Stiglitz spiega quello che è avvenuto a livello economico in questo modo: se aumenta il potere del monopolio, o se le aziende (come le banche) sviluppano migliori metodi di sfruttamento dei comuni consumatori, questo scenario si tradurrà in un aumento dei profitti e, se capitalizzati, in un incremento della ricchezza finanziaria. Ma quando ciò accade, il benessere societario e l’efficienza economica si contraggono, anche quando aumenta la ricchezza misurata in modo ufficiale. È che non prendiamo in considerazione la corrispondente flessione del valore del capitale umano, vale a dire la ricchezza dei lavoratori.

Inoltre, prosegue il premio Nobel per l’economia, se le banche riescono a utilizzare la loro influenza politica per socializzare le perdite e continuare a conservare i profitti guadagnati disonestamente, la ricchezza misurata del settore finanziario aumenta. Non misuriamo la corrispondente diminuzione della ricchezza dei contribuenti. E allo stesso modo, se le società convincono il governo a pagare più del dovuto i loro prodotti (come è successo con le maggiori aziende farmaceutiche), oppure hanno accesso alle risorse pubbliche a prezzi inferiori al valore di mercato (come nel caso delle società minerarie), alla fine riportano un rialzo della ricchezza finanziaria, sebbene il decremento della ricchezza dei comuni cittadini non registri alcun incremento.

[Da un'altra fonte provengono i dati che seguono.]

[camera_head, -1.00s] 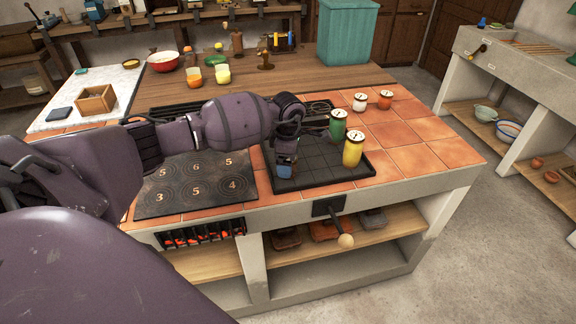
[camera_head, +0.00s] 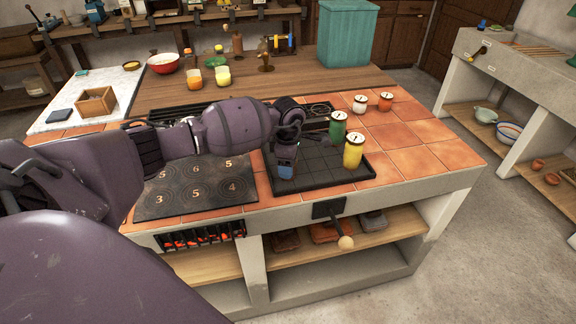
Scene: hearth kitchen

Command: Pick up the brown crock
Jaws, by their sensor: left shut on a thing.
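My left gripper (camera_head: 286,172) points down over the left part of the black tiled tray (camera_head: 315,182) on the counter. It is shut on a thing that its own fingers and wrist hide, so I cannot make out its shape or whether it touches the tray. No brown crock shows clearly anywhere else on the counter. A green jar (camera_head: 338,127) and a yellow jar (camera_head: 353,151) stand upright at the tray's right side, apart from the gripper. My right gripper is not in view.
A white jar (camera_head: 360,104) and an orange jar (camera_head: 385,102) stand on the tiles behind. A numbered hob plate (camera_head: 185,207) lies left of the tray, under my left arm. A knobbed handle (camera_head: 345,241) sticks out at the front. The right-hand tiles (camera_head: 430,155) are clear.

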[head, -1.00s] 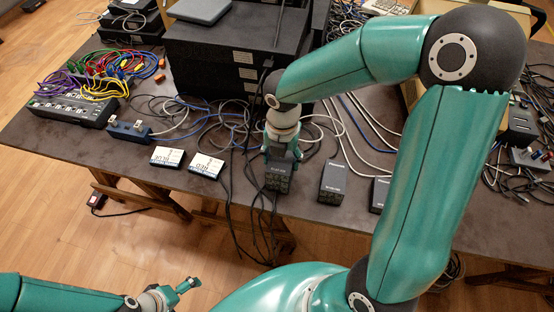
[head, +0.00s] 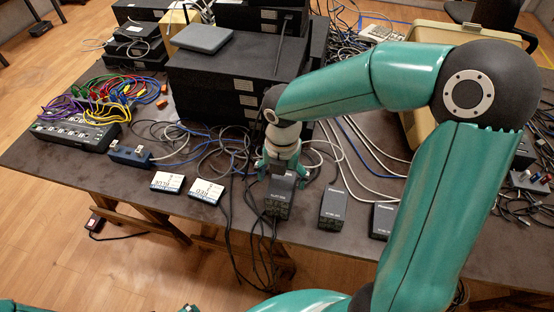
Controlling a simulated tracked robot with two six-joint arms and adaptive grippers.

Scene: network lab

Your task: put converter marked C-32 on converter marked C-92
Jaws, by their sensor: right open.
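Several dark box-shaped converters stand along the table's front edge. The left one (head: 280,190) is under my right gripper and shows a taller front than its neighbours, as if two are stacked. I cannot be sure of that. The middle converter (head: 334,204) and the right converter (head: 381,220) stand apart from it, the right one partly behind my arm. The markings are too small to read. My right gripper (head: 281,173) is open, its fingers spread at either side of the left converter's top, near its back end. Only a scrap of my left gripper (head: 187,308) shows at the bottom edge.
Two white-labelled boxes (head: 167,181) (head: 206,190) lie left of the converters. A blue box (head: 130,153) and a black cable unit (head: 72,134) are farther left. Loose cables run behind the converters and hang over the front edge. Stacked black equipment (head: 238,70) stands behind.

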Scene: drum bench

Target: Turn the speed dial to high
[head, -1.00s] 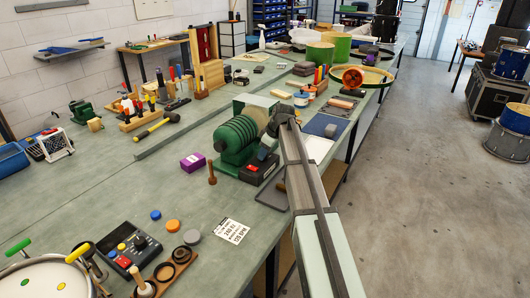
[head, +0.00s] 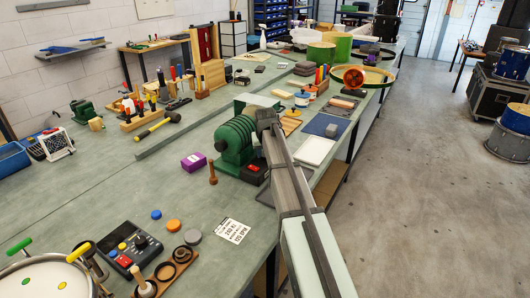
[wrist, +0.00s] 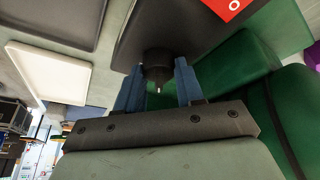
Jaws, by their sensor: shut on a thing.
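The speed dial (wrist: 158,62) is a dark round knob with a small white mark, on the dark control box (wrist: 195,28) in the wrist view. The mark is at the bottom of the knob in that view. My gripper (wrist: 158,76) has its blue fingers on either side of the dial, shut on it. In the head view the control box (head: 253,168), with a red patch on top, sits in front of the green ribbed machine (head: 232,138). My arm hides the dial and the fingers there.
A purple box (head: 193,162) and a wooden peg (head: 212,174) stand left of the machine. A white printed card (head: 233,231) lies nearer. A white slab (head: 315,151) and a blue mat (head: 326,125) lie to the right. The bench between the card and machine is mostly clear.

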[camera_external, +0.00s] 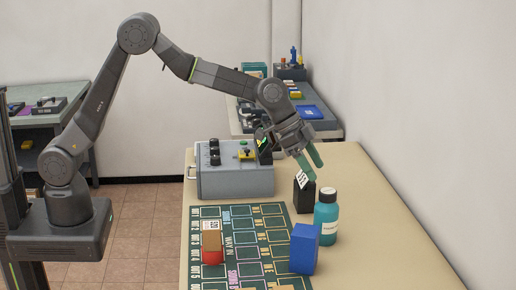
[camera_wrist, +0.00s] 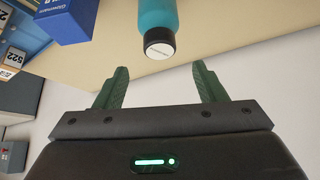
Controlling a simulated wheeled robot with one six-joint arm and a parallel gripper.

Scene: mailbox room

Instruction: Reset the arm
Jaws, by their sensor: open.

Quanto osservato economicamente nella società occidentale – stagnazione dei salari e aumento della disuguaglianza, anche a fronte di un incremento della ricchezza – non riflette il funzionamento di una normale economia di mercato, ma di ciò che Stiglitz definisce “ersatz capitalism” o “capitalismo surrogato”. Il problema non è tanto come i mercati dovrebbero o debbano funzionare, ma il problema è il nostro sistema politico che non è riuscito a garantire la competitività dei mercati e ha creato regole per sostenere mercati distorti in cui i ricchi possono sfruttare tutto il sistema.

Elevati livelli di disuguaglianza economica in Paesi come gli Stati Uniti e in quelli che hanno seguito il loro modello economico, conducono inevitabilmente a una disuguaglianza politica. In un sistema di questo tipo, anche le opportunità per il progresso economico diventano inique, rinforzando i bassi livelli di mobilità sociale. Se si usano correttamente le regole del gioco, potremmo essere in grado di rilanciare la crescita economica in modo rapido e condiviso che ha caratterizzato le società del ceto medio nella metà del XX secolo. La questione principale che dobbiamo affrontare oggi nel XXI secolo non è il capitale, ma, conclude Stiglitz, la democrazia.